The seemingly abrupt resignation of Gerald Storch at HBC has the department store operator scrambling ahead of the holidays to find a CEO who can implement a transformation plan Storch helped create.
After three years with HBC, the department store chain said Storch will step down as CEO effective Nov. 1. The former Toys “R” Us and Target executive’s decision comes amid turmoil in the department store segment, weak results from HBC and the retailer’s exploration of strategic alternatives. Storch’s successor was not immediately named which can be an indicator of a hasty decision as the company’s failure to name an immediate replacement suggests the lack of a succession strategy. The company’s announcement was made Friday, Oct. 20 after the market closed. An executive search firm has been retained to recruit a CEO to further enhance HBC’s strategies and take the company to its next phase of development and growth, according to the company.

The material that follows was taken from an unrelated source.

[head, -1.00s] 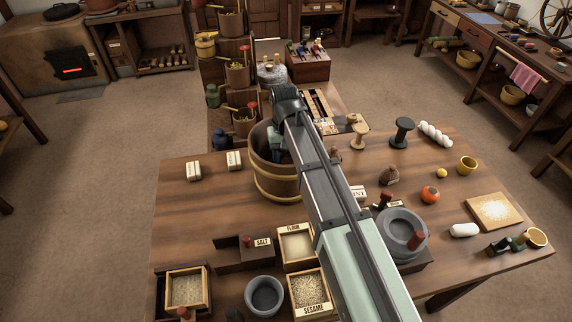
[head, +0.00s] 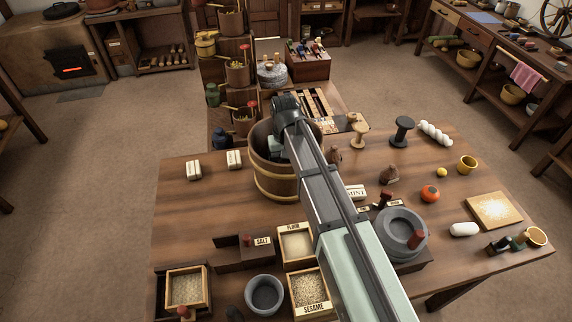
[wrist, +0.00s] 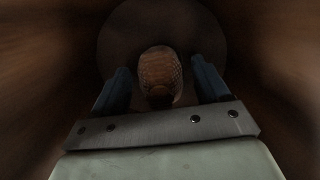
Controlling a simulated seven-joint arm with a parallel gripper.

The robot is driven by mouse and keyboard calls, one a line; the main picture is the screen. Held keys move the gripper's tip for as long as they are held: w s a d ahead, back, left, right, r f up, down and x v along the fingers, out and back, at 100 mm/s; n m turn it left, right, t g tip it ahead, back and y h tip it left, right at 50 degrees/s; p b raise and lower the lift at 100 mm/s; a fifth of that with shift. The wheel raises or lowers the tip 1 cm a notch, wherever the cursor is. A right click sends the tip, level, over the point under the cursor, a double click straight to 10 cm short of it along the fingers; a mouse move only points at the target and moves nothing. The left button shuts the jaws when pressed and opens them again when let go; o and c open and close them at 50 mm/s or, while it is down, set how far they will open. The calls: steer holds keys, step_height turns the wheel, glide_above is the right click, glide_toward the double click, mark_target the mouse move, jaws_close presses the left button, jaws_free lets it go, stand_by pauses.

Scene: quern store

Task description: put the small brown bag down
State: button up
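My gripper (wrist: 160,72) points down inside the wooden bucket (head: 277,188) on the near table. In the wrist view its two blue fingers stand apart, on either side of a small brown thing with a netted surface, which looks like the small brown bag (wrist: 158,68). A narrow dark gap shows between each finger and it. A dark round surface, seemingly the bucket's bottom (wrist: 115,35), lies behind it. In the head view the bucket wall and my arm hide the fingers and this bag. Other small brown bags (head: 390,175) (head: 334,154) stand on the table.
The bucket's wall surrounds my gripper closely. Right of it are a mint label (head: 356,192), spools (head: 403,131) and a grey quern (head: 402,232). In front are a flour box (head: 297,246) and a sesame box (head: 310,290). The table's left part is mostly bare.

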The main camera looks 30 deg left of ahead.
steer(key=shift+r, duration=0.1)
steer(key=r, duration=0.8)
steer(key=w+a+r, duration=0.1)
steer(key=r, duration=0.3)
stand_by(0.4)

“The board and I are grateful for Jerry’s contributions over the past three years, including enhancing our all-channel strategies, recruiting key talent, leading our cost cutting efforts, and working to address the challenges for our banners in the fast-evolving retail environment,” said Richard Baker, Governor and Executive Chairman of HBC.
Baker, who had previously served as CEO, will reassume those duties in addition to his current role, on an interim basis.
“HBC has a long, successful history, with talented people, assets, geographic reach and digital infrastructure. I have great confidence in the company and the executive leadership team’s ability to take the right actions to position HBC for leadership in the retail industry as it evolves into the future,” Storch said. “I’m looking forward to returning to my advisory firm to work with a range of companies during this transformational time for the retail industry.”
The departure of Storch is just the latest move for a department store operator attempting to find its way in one of the retail industry’s most challenging sectors. That’s made for a busy year at a company that logged sales of $11.5 Billion during its fiscal year ended Jan. 28, 2017. In June, HBC announced a broad-based transformation plan involving efficiency, productivity and customer service initiatives it expects will yield annual savings of more than $350 million when fully implemented in 2018. The company also recently hired former J.C. Penney CFO Ed Record to replace former CFO Paul Beesley who announced his departure after the transformation plan was announced.
HBC, formerly known as Hudson’s Bay Company, operates a portfolio of 480 stores in North America and Europe under banners such as Hudson’s Bay, Lord & Taylor, Saks Fifth Avenue, Gilt, Saks OFF 5TH, Galeria Kaufhof, the largest department store group in Germany, and Belgium’s only department store group Galeria INNO.